* [Task goal] Return each line of the material verbatim.

* [Given material]

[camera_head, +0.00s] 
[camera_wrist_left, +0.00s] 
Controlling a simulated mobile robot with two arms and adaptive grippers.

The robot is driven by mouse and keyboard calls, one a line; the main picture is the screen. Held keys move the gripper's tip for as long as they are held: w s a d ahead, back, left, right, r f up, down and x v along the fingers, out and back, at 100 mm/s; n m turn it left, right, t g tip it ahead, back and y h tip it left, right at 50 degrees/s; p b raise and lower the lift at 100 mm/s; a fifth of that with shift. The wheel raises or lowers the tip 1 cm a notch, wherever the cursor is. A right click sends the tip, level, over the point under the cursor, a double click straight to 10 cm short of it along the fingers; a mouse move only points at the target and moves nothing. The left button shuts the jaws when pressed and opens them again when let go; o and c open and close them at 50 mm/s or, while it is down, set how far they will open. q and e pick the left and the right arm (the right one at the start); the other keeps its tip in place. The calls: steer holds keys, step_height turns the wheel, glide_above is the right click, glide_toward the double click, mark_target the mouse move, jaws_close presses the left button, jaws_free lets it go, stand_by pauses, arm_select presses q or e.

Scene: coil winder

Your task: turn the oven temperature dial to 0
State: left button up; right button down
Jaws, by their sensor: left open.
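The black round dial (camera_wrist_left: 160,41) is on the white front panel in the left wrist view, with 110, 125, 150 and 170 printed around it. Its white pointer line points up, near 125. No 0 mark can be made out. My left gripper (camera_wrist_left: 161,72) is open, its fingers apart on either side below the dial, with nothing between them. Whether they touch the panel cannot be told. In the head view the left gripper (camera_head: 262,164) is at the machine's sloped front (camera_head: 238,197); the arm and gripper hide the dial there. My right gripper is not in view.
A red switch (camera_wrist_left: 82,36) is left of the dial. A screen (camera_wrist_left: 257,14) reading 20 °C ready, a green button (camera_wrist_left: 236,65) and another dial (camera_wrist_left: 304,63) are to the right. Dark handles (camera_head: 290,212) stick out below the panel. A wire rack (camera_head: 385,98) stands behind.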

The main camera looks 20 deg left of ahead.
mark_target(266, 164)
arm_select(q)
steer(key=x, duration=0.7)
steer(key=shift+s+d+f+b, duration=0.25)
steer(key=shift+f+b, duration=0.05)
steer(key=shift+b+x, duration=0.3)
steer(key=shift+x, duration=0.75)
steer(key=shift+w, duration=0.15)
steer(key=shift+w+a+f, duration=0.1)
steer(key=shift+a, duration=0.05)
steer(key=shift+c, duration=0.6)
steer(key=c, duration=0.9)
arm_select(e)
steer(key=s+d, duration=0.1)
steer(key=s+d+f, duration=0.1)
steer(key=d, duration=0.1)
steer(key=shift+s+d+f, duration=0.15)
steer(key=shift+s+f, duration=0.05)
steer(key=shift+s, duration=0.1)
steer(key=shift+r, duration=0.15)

* [Completed task]
[camera_head, +0.00s] 
[camera_wrist_left, +0.00s] 
Controlling a simulated mobile robot with two arms and adaptive grippers.

The robot is driven by mouse and keyboard calls, one a line; the main picture is the screen. Held keys move the gripper's tip for as long as they are held: w s a d ahead, back, left, right, r f up, down and x v along the fingers, out and back, at 100 mm/s; n m turn it left, right, t g tip it ahead, back and y h tip it left, right at 50 degrees/s; p b raise and lower the lift at 100 mm/s; a fifth of that with shift. The wheel raises or lowers the tip 1 cm a notch, wherever the cursor is. A right click sends the tip, level, over the point under the cursor, a double click straight to 10 cm short of it along the fingers; a mouse move only points at the target and moves nothing. The left button shuts the jaws when pressed and opens them again when let go; o and c open and close them at 50 mm/s or, while it is down, set how far they will open. q and e pick the left and the right arm (the right one at the start); the other keeps its tip in place. The calls: steer holds keys, step_height turns the wheel, glide_above is the right click, glide_toward the double click, mark_target the mouse move, jaws_close presses the left button, jaws_free lets it go, stand_by pauses, arm_select presses q or e.

Scene: coil winder

Your task: turn the oven temperature dial to 0
State: left button up; right button down
Jaws, by their sensor: left open.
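The black round dial (camera_wrist_left: 160,41) is on the white front panel in the left wrist view, with 110, 125, 150 and 170 printed around it. Its white pointer line points up, near 125. No 0 mark can be made out. My left gripper (camera_wrist_left: 161,72) is open, its fingers apart on either side below the dial, with nothing between them. Whether they touch the panel cannot be told. In the head view the left gripper (camera_head: 262,164) is at the machine's sloped front (camera_head: 238,197); the arm and gripper hide the dial there. My right gripper is not in view.
A red switch (camera_wrist_left: 82,36) is left of the dial. A screen (camera_wrist_left: 257,14) reading 20 °C ready, a green button (camera_wrist_left: 236,65) and another dial (camera_wrist_left: 304,63) are to the right. Dark handles (camera_head: 290,212) stick out below the panel. A wire rack (camera_head: 385,98) stands behind.

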The main camera looks 20 deg left of ahead.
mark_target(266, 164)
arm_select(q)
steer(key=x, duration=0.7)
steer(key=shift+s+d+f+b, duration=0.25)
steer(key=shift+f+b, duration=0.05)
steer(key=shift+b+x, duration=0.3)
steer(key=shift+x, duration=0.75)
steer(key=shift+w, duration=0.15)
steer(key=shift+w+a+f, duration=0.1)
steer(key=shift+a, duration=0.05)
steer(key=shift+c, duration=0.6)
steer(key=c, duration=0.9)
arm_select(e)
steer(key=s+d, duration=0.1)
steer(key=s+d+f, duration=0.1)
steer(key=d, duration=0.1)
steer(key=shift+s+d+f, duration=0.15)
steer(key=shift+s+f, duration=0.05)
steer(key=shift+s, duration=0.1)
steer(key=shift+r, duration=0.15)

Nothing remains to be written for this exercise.